In a selection of over 200 rare photographs he traces the growth of US naval aviation from the flimsy seaplanes of the first years of the twentieth century to the mighty armadas that challenged those of the Japanese and, after the carrier battles at Coral Sea and Midway, led the advance across the Pacific. Key aspects of the history are the navy’s first aircraft carriers of the 1920s and the tremendous progress made in the decades between the wars in tactics and strategy as well as in the design of ships and aircraft.

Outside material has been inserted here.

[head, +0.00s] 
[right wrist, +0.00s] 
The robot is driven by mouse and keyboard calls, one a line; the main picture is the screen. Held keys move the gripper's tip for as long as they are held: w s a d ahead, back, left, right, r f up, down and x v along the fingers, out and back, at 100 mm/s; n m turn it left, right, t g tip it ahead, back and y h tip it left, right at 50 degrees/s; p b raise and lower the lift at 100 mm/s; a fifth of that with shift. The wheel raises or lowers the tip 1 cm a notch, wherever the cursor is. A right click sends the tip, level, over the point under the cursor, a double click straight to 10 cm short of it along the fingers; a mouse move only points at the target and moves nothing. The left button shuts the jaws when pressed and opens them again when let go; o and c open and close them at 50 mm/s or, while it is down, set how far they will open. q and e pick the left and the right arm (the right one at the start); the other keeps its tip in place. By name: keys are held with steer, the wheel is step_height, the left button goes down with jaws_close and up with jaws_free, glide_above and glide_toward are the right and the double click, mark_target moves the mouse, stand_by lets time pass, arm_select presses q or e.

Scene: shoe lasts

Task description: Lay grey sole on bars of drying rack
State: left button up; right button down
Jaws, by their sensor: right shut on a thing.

This book basically looks at the growth of the US Navy in the first half of the most devastating century there has been. It primarily follows the aircraft carrier fleet which when seen in quite a few of the photographs look spectacular. But this is really the look at the birth of a navy from the biggest superpower in the world, so we see from the start how they relied upon airships and bi-planes. This book ends in the period of the Second World War as the US are forced to take on Japan and their naval fleet. after the attack on Pearl Harbor that brought the US into the war. The pictures of these ships are always going to look amazing even just going by the sheer size of them. But the number of planes they held are staggering making for another brilliant book. As usual with these Images of Wat books, the pictures are excellent and the supporting text is first-class written by knowledgeable historians. As always a definite recommendation from me.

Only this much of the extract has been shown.